# What the exercise asks
Which lines of the records contain "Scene"? Collect every one of them.

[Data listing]
= = = = =
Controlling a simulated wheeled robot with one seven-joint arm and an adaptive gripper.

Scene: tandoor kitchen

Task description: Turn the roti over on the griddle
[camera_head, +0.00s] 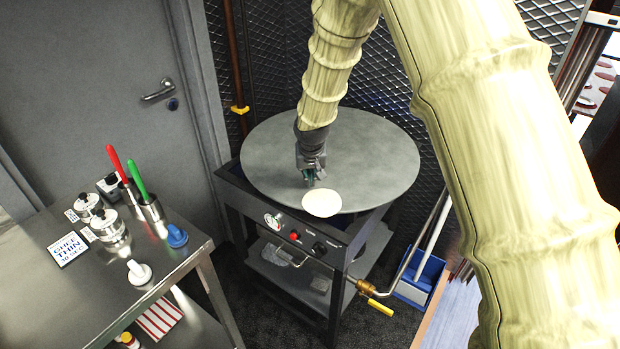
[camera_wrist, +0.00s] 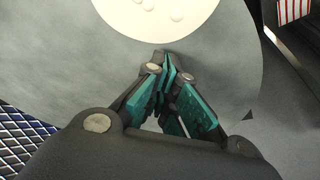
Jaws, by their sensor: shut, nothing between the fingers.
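The roti (camera_head: 322,203) is a pale round disc lying flat near the front edge of the round grey griddle (camera_head: 385,150). In the wrist view the roti (camera_wrist: 150,18) shows at the top with a few small bubbles, cut off by the picture's edge. My gripper (camera_head: 311,180) is over the griddle, just behind and left of the roti in the head view. In the wrist view my gripper (camera_wrist: 166,68) has its teal-padded fingertips together, empty, close to the roti's edge. I cannot tell whether the tips touch the roti or the griddle.
The griddle sits on a dark stand with knobs (camera_head: 296,236) and a brass gas valve (camera_head: 368,287). A steel table (camera_head: 60,300) at left holds jars (camera_head: 109,225), red and green-handled tools (camera_head: 138,180) and a sign. Mesh wall panels stand close behind. A blue bin (camera_head: 425,270) is at right.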

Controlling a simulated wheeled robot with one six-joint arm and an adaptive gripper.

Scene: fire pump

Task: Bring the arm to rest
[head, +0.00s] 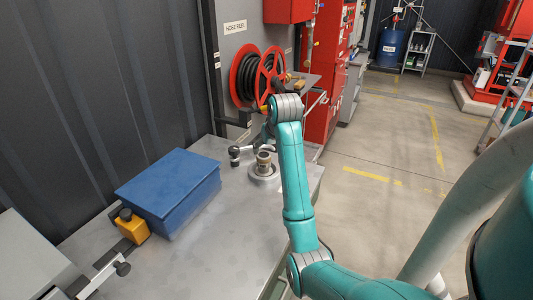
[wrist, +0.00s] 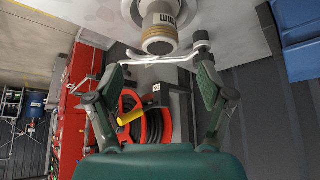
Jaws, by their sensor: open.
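My arm (head: 294,170) reaches over the grey metal bench (head: 190,255). In the wrist view my gripper (wrist: 160,72) is open, its two dark green fingers spread apart. A pale curved lever (wrist: 160,59) with a dark knob at one end shows across the space between the fingertips. I cannot tell whether the fingers touch it. Just beyond it is a grey fitting with a tan ring (wrist: 159,38). In the head view the fitting (head: 264,163) stands upright on the bench, with the lever (head: 244,150) beside it. The gripper is mostly hidden behind my wrist there.
A blue box (head: 168,190) and a yellow block with a black knob (head: 131,226) are on the bench's left. A red hose reel (head: 258,76) and red cabinets (head: 326,70) stand behind. The floor (head: 385,150) to the right is open.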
= = = = =
# Solution to this exercise
Scene: tandoor kitchen
Scene: fire pump

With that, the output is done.